If one were to train a model using this library with the same base model and projection config as LLaVA-1.5, I would expect nearly identical performance (barring any bugs in this implementation).

• Multi-GPU support
• Full (non-LoRA training)
• Training quantization (QLoRA)
• Efficient batch preprocessing
• Efficient batch projection
• Efficient batch collation (based on example lengths)
• Efficient batch inference
• Allow for non-INST based instruction formats and system tokens
• Support more base language models

My local dev setup is Windows + WSL + Docker + 3090 Ti (24GB VRAM). F:/ is configured to be a large data drive that I share among containers.

1. docker build -t multi-token-dev .
2. docker run -it --gpus all -p 7860:7860 --mount type=bind,source=F:/docker-hf-cache,target=/root/.cache/huggingface --mount type=bind,source=F:/docker-data,target=/data --name multi-token-dev multi-token-dev

For some models, I'm using cheapish GPU instances on vast.ai.

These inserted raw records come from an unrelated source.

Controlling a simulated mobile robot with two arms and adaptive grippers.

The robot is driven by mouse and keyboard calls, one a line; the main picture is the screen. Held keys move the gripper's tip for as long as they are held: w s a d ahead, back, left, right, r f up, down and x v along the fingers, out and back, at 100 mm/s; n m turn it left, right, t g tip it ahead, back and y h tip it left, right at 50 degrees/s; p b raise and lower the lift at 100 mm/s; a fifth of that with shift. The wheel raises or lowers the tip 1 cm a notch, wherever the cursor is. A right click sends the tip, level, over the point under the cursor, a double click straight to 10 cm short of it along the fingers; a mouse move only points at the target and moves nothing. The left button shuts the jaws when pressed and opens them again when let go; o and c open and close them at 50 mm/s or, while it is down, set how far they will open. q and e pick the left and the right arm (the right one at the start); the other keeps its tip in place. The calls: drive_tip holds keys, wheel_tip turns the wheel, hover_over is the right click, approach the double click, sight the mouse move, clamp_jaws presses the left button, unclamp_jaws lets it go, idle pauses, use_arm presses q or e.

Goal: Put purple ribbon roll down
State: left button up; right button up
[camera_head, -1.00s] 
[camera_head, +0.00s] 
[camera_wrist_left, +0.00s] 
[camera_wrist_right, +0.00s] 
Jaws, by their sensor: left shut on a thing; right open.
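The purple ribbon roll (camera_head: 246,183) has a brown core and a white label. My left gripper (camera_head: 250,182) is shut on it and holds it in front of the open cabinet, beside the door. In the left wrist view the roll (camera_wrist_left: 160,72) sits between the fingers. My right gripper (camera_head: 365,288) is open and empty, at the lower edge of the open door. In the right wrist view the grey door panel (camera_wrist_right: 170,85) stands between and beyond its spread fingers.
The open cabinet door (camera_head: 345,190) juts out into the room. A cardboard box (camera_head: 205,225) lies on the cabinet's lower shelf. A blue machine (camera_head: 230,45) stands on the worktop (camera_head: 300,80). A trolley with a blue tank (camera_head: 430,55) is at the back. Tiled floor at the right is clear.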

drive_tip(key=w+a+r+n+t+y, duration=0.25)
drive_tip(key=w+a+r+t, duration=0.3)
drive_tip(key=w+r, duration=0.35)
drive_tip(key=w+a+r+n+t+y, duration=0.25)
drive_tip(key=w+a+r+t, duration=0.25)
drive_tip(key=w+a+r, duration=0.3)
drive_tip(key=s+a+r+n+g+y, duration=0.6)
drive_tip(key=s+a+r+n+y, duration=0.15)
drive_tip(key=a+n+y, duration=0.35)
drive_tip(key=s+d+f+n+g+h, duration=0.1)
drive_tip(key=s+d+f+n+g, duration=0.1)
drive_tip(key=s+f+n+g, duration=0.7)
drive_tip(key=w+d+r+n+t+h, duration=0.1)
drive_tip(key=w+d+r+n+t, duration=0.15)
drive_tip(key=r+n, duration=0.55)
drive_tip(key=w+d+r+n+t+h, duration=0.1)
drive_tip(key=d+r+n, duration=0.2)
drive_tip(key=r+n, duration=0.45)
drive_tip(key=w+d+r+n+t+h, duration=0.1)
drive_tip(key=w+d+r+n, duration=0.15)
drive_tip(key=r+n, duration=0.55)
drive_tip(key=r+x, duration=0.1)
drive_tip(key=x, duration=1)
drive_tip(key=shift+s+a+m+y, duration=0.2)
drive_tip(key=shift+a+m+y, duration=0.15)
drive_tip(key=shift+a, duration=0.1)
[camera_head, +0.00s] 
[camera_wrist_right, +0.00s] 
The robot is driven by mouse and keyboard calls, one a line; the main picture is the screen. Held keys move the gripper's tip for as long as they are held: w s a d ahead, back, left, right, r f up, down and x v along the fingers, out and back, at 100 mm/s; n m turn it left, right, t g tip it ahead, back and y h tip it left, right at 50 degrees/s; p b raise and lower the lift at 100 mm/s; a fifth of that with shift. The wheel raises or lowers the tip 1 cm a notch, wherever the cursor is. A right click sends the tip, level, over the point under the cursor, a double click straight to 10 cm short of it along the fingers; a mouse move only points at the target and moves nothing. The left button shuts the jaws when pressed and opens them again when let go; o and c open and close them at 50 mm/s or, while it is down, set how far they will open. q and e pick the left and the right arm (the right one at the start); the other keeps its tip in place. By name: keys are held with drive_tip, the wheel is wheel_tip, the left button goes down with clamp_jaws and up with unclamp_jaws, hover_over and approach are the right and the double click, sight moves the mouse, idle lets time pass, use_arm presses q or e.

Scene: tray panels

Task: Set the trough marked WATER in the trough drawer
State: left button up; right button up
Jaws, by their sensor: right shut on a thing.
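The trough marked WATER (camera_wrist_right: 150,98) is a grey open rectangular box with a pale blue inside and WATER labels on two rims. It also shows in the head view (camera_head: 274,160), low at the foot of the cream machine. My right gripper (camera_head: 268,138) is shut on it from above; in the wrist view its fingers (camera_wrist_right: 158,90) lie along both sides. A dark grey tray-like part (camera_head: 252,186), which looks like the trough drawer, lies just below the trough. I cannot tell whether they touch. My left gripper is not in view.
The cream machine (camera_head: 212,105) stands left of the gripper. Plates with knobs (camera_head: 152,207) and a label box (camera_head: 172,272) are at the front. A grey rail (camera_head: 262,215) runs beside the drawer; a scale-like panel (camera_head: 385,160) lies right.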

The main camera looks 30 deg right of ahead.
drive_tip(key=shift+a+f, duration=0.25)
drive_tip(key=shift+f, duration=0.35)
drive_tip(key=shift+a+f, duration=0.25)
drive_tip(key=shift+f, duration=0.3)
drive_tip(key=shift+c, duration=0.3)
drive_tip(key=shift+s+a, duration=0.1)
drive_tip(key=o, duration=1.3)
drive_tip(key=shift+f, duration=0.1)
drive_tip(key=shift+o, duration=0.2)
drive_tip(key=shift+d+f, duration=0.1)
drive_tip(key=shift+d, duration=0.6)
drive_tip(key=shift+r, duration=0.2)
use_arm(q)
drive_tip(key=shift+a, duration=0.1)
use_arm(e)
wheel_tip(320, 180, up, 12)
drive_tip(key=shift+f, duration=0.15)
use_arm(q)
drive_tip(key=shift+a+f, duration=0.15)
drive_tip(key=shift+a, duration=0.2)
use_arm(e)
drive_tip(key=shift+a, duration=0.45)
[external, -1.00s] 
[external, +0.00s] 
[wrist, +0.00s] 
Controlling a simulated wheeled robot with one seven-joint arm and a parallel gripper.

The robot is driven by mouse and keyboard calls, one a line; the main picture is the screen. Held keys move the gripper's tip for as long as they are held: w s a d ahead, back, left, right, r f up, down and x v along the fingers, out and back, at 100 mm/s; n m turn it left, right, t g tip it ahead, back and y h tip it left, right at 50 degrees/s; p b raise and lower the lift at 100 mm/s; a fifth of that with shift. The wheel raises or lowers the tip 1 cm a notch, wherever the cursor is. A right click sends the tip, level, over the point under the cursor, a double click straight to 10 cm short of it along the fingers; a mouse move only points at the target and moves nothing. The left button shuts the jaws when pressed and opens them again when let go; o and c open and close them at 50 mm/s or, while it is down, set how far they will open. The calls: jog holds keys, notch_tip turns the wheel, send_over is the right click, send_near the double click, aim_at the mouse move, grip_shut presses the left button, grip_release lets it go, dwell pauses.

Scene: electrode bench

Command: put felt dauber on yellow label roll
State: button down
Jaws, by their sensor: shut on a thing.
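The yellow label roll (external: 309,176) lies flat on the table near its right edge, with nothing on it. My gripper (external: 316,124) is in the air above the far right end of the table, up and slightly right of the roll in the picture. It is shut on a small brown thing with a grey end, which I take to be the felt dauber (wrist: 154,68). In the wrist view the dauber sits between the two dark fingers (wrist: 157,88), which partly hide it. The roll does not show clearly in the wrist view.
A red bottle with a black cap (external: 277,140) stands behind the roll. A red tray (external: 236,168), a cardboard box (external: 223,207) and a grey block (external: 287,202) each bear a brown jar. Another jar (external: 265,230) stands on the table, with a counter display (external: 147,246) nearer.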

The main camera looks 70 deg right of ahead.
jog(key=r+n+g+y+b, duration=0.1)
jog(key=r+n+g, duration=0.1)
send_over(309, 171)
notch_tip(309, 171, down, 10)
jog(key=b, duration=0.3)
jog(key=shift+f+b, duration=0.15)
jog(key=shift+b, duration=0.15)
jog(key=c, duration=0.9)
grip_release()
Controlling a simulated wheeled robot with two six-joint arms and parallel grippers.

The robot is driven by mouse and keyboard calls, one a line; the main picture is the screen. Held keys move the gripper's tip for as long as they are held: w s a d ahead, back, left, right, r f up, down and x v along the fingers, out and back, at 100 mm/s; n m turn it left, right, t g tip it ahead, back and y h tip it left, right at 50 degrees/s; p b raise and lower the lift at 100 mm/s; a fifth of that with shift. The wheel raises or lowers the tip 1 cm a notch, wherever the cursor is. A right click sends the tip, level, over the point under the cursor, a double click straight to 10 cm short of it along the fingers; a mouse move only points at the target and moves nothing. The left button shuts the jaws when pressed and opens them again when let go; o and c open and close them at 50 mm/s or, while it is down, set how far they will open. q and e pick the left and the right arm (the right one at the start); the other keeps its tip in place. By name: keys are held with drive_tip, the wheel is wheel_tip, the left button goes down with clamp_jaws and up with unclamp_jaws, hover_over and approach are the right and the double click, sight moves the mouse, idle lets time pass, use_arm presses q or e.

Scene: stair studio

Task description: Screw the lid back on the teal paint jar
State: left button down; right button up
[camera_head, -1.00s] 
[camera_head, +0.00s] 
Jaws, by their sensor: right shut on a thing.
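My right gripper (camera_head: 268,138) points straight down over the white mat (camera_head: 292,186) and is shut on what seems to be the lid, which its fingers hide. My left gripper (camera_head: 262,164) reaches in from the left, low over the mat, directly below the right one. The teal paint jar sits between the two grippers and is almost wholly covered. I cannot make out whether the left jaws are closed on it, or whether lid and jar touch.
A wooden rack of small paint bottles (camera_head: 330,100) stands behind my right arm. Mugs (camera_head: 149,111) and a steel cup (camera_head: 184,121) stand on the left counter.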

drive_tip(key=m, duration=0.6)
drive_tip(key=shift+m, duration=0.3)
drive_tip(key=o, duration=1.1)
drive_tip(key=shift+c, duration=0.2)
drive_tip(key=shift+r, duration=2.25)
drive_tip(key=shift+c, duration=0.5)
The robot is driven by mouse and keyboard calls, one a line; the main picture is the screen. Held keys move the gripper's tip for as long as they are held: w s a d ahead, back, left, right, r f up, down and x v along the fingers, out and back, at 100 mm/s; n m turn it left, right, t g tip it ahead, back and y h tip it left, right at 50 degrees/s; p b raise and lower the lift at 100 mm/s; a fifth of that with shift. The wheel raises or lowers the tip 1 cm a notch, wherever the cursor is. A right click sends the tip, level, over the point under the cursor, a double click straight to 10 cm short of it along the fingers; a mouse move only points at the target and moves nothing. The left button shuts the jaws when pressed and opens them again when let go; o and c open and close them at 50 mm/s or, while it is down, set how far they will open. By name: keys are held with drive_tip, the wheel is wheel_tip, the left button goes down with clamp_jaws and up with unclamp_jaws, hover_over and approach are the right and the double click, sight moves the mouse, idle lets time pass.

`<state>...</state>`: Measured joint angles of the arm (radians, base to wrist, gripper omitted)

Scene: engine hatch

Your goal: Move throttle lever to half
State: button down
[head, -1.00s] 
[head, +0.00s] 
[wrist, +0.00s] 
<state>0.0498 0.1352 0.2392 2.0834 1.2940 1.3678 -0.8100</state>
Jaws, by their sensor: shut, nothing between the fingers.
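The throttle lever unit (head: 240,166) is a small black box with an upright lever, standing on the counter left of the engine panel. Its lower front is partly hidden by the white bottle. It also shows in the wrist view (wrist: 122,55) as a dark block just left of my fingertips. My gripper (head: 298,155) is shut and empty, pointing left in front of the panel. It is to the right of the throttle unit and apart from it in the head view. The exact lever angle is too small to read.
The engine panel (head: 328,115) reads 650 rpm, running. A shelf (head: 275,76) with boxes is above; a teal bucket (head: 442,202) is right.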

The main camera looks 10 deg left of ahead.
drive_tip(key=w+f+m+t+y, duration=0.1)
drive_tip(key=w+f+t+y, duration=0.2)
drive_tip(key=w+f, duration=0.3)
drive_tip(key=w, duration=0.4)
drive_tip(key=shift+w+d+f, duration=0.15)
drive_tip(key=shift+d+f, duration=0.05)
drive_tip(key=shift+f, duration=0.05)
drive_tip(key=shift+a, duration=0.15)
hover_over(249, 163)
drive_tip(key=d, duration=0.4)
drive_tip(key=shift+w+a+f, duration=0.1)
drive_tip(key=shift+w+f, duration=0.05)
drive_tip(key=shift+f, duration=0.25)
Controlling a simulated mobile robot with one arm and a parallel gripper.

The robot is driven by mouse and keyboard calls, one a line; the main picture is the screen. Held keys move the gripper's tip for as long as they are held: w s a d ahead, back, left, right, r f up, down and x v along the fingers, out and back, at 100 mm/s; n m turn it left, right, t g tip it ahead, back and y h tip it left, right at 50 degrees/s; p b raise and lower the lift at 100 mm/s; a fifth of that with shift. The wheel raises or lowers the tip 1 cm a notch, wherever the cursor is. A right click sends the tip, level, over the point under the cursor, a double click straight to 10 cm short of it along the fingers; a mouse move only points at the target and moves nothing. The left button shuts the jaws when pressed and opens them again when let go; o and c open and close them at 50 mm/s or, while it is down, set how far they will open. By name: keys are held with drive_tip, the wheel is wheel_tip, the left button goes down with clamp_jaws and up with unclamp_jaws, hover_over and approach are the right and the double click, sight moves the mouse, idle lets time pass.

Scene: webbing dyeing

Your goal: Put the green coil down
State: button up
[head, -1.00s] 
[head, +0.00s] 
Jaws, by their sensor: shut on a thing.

1. vastai create instance $ID --image pytorch/pytorch:2.0.1-cuda11.7-cudnn8-devel --disk 512
2. ssh -p $PORT root@$HOST
3. curl -o- https://raw.githubusercontent.com/sshh12/multi_token/main/scripts/vastai_setup.sh | bash

While training I run: source ./scripts/vastai_sync.sh $INSTANCE_ID to sync the output folder to my local machine.